As I said, I enjoyed both; neither left me satisfied. I think that has something to do with the way genre works.

Let's get a little nomenclature out of the way here. 'Literary fiction' is not the same as literature. Literature is something going back (literally) thousands of years and encompasses all of human culture. Literary fiction is specifically a product of marketing and academia. It is a genre and a particularly limited one. Most of the great works of world literature would not be regarded as literary fiction if brought to market today. Think of it this way -- in subject and treatment, The Iliad is much closer to Old Man’s War than it is to Here They Come.

Anyway, right now genre in fiction (and when I say fiction I mean storytelling in any form) strikes me as being part and parcel of our current age of specialization. People are finding niches and burrowing deep into them -- and this is neither good nor bad. It's just how it is.


Here They Come by Yannick Murphy is a look at the life of a family living in poverty in New York. This isn't exactly a new subject -- but this is a fresh work. The family is a really interesting group of people and while you can recognize types, the specificity with which the characters are described brings them to life and makes them unique. The interest of this book comes from the characters and from Murphy's prose, which is lovely intoxicating stuff.

And that's what literary fiction regarded as a genre has to offer the reader -- a glimpse of life beautifully written. Ms. Murphy brings more than that to the table, though. Some of the observations and perspectives of her narrator say some things you won't here in many other places. For instance the character John could easily have come across as a creepy child molester -- and in a lot of books his presence would mandate making him the center of a plot.

Instead, while the creepy molester vibe is in place at times, John is alternately a source of comfort and aid, a pathetic victim, a wise man, a fool, and it's plain that the narrator is using him as he is using her. This bothered me -- hey, I've got kids in my life and I'm as fond of simplistic moral hysteria as anyone else -- but this kind of nuanced view struck me as true to life.

Old Man’s War, by John Scalzi, isn't just a straight-up SF novel; it's one belonging to a very specific sub-genre. It’s military SF. Even more specific – it’s Robert A. Heinlein-influenced military SF. Which means that it’s influenced by a specific Heinlein novel, Starship Troopers.

(Just as an aside, Starship Troopers is one of those novels you read when you’re a kid and it thrills you no end. Then you grow up and it’s hilarious and irritating. Or at least that’s how it worked for me…)

I’ve always been a little puzzled by the cover-band impulse – but I could totally see being in a band that fashioned itself in the image of the Ramones. (As an aside, The Hanson Brothers are my favorite non-Ramones Ramones – and what makes them really crank is the way they bring in another influence, which would be hockey.) Heinlein falls into the same category. I can totally understand the appeal of trying to match what he did in his young adult novels.

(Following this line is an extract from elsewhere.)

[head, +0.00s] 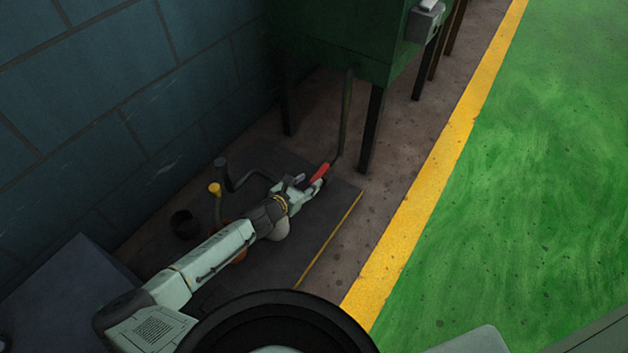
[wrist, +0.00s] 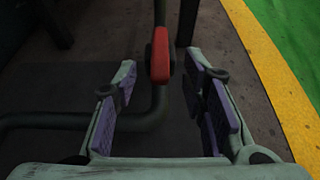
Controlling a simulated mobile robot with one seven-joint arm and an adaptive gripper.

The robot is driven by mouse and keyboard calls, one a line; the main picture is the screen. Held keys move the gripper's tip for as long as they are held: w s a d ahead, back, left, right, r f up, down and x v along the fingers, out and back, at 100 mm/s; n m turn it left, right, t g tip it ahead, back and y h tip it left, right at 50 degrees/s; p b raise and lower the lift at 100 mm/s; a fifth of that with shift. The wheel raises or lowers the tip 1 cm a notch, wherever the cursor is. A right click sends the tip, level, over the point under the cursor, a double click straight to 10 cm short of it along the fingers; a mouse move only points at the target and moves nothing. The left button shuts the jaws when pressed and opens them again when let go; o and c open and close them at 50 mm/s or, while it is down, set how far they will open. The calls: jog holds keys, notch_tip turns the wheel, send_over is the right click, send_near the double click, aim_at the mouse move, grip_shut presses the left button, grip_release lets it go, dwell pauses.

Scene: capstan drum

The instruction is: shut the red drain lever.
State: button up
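The red drain lever (head: 320,172) is a small red handle on a dark pipe (head: 346,118) that runs down from the green cabinet. In the wrist view the red lever (wrist: 160,56) stands lengthwise along the pipe (wrist: 160,14), just beyond and between my fingertips. My gripper (wrist: 160,82) is open, with one padded finger on each side and a clear gap between them. In the head view my gripper (head: 307,183) reaches low to the lever and partly overlaps it. I cannot tell whether any finger touches the lever.
The green cabinet (head: 335,40) stands on dark legs behind the lever. A dark mat (head: 325,225) with a yellow edge lies beneath my arm. A yellow-knobbed pipe (head: 215,190) and a black cup-like object (head: 184,224) stand left. Green floor (head: 520,180) at right is clear.

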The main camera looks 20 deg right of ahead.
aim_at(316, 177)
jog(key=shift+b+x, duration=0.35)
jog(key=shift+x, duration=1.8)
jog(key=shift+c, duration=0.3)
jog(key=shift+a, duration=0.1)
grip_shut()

But Scalzi isn’t just doing a cover here. There is criticism of a lot of Heinlein’s more grotesque assumptions lurking below the surface. His ideas regarding the development of human personality stimulate thought. And his willingness to suggest that his characters might be in the wrong so far as their actions go shows a political astuteness that seems quite appropriate for the times. A lot of SF is about the present when you look at it closely, and Old Man’s War (and to a greater degree The Ghost Brigades) is, subtly, a product of the Bush years.

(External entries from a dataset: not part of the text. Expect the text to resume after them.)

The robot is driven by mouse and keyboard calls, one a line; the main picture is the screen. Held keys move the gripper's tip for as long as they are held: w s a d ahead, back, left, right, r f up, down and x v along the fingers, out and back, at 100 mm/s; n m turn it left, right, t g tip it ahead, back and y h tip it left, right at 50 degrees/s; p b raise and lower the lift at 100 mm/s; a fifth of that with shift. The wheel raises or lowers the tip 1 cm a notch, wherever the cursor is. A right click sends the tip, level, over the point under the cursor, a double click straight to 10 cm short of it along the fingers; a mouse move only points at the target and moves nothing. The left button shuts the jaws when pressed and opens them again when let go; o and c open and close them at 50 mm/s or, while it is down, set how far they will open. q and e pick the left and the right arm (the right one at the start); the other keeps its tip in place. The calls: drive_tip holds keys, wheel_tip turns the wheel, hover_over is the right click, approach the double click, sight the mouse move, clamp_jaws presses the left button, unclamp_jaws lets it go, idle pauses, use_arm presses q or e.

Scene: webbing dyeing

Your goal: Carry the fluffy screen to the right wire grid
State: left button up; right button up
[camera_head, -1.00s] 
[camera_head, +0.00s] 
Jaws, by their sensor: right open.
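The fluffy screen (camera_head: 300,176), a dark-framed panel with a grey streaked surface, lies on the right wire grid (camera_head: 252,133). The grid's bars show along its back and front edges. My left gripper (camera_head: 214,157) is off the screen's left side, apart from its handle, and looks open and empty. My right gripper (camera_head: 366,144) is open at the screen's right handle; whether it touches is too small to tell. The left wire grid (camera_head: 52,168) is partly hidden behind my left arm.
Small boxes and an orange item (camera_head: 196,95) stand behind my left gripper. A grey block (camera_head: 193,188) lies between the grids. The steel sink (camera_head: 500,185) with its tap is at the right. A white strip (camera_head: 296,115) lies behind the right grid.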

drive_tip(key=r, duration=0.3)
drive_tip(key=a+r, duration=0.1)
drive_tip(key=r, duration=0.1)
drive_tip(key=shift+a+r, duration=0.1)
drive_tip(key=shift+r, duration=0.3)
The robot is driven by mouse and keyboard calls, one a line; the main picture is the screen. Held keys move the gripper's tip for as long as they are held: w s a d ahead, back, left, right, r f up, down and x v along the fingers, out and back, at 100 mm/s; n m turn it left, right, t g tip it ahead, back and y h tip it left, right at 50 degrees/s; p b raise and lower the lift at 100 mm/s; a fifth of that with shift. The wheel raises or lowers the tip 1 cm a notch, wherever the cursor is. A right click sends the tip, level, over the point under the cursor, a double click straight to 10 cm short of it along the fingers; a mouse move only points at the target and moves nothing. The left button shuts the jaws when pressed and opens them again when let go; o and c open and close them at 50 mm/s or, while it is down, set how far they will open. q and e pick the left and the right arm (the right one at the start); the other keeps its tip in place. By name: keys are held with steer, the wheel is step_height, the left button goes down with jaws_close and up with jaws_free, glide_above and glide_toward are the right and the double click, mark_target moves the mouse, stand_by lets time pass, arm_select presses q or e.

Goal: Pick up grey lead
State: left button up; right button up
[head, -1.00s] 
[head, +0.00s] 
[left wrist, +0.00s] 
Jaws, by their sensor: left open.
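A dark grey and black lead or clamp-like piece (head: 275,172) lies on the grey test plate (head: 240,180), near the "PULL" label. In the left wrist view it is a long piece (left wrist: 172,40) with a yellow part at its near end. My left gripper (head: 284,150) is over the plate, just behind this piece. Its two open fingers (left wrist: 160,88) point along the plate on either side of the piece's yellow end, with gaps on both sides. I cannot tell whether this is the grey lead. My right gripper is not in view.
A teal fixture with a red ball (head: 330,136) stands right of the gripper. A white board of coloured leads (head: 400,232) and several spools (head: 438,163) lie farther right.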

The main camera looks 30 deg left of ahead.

And the same way The Hanson Brothers sound like the Ramones, Scalzi reads like Heinlein. Good, solid workmanlike prose, a tone of voice that’s easy to trust. It’s almost like reading a reference volume – if he says it, you believe it. It’s this Now-Let-Daddy-Explain-It-To-You tone that let Heinlein get away with a lot of nonsense. (And I’m not by any means saying Heinlein was always full of shit – but when he was it was some ripe old shit.) Here, the voice of authority seems to be a little more well earned.

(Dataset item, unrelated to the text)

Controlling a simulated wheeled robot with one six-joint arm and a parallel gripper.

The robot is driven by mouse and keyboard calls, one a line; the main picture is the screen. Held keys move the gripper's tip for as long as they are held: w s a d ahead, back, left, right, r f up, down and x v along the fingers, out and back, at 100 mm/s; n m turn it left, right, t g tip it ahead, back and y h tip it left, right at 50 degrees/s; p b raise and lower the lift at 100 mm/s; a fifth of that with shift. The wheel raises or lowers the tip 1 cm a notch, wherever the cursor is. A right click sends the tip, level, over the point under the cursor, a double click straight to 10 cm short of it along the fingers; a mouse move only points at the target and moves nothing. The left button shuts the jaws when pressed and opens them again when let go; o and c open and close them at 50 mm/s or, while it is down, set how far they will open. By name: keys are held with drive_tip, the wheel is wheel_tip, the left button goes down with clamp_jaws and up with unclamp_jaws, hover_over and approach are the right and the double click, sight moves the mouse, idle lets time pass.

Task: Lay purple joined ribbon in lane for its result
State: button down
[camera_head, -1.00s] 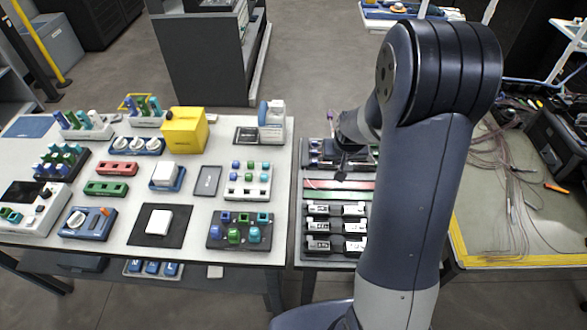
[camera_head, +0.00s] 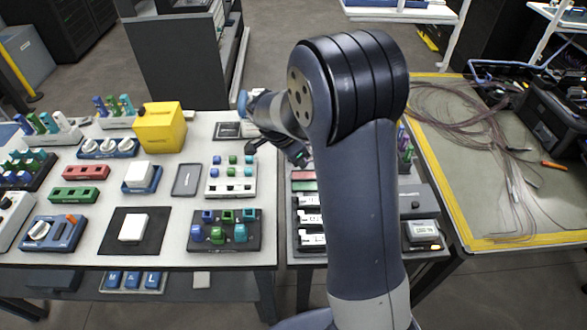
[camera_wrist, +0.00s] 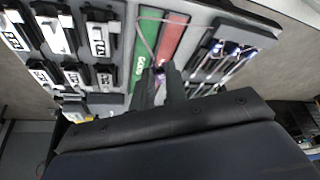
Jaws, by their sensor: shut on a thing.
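In the wrist view my gripper (camera_wrist: 160,75) is shut on a small purple piece, the purple joined ribbon (camera_wrist: 158,70), at its fingertips. A thin pale strand runs up from there across the lanes. The green lane (camera_wrist: 147,40), with white lettering that seems to read GOOD, and the red lane (camera_wrist: 173,35) lie side by side beyond the fingers. I cannot tell whether the ribbon touches either. In the head view the red lane (camera_head: 303,175) and green lane (camera_head: 304,186) show left of my arm; the ribbon cannot be made out there.
Black-and-white labelled holders (camera_wrist: 98,38) stand in rows left of the lanes in the wrist view. A grey tray (camera_wrist: 232,55) with several bright-tipped strands lies to the right. A left table (camera_head: 190,262) holds blocks and a yellow box (camera_head: 160,128). A right bench carries loose cables (camera_head: 455,120).

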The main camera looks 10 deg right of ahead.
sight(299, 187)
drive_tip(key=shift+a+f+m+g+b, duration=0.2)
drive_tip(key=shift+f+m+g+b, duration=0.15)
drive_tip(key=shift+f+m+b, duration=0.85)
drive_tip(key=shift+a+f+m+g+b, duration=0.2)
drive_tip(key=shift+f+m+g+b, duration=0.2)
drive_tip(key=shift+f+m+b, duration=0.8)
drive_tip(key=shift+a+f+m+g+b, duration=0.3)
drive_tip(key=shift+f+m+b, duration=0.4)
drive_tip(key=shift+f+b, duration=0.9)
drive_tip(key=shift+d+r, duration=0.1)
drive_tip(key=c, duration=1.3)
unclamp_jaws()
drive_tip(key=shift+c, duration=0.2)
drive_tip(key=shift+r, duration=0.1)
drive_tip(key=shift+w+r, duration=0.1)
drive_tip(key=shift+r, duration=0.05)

Old Man’s War gives the reader action, likeable characters, some interesting twists on the technology and economy of interstellar warfare, and a fistful of oddball aliens. And those are the rewards this genre offers the reader.

So why, despite the pleasure they gave me, was I unsatisfied with these two books?

Well, first off, they both struck me as being a wee tad weak in the plot department. Both of ‘em struck me as being more about one goddamned thing after another than they were about any central sequence of events. (Mind you, these were some pretty good goddamned things – they kept me turning the pages.) Old Man’s War used a narrative thread involving lost love to hold things together; Here They Come introduced a sequence involving the search for a missing father well into the book. Neither seemed strong enough to me. Either thread could have been eliminated without making a crucial difference in the books in question – their real virtues lay outside the plot.

And I think that’s the key issue. The virtues of these books are specific to their genres – and as well as the authors did their thang, I wanted more than they offered. They both were lacking in story, in strong plot resulting from characters expressing themselves in the context of a situation. I felt as though the characters were just doing things imposed on them by circumstance, that their actions and decisions were in the end inconsequential in their own lives. (Scalzi’s book is further away from this than Murphy’s is – but the plot hinges on a major coincidence, which strongly weakens the sense that the characters are leading the action.) A book exploring that idea, which dealt with someone either coming to terms or failing to come to terms with that idea would hold my interest. And there does seem to be an element of that in Murphy’s book but if it’s there intentionally it’s played way down low.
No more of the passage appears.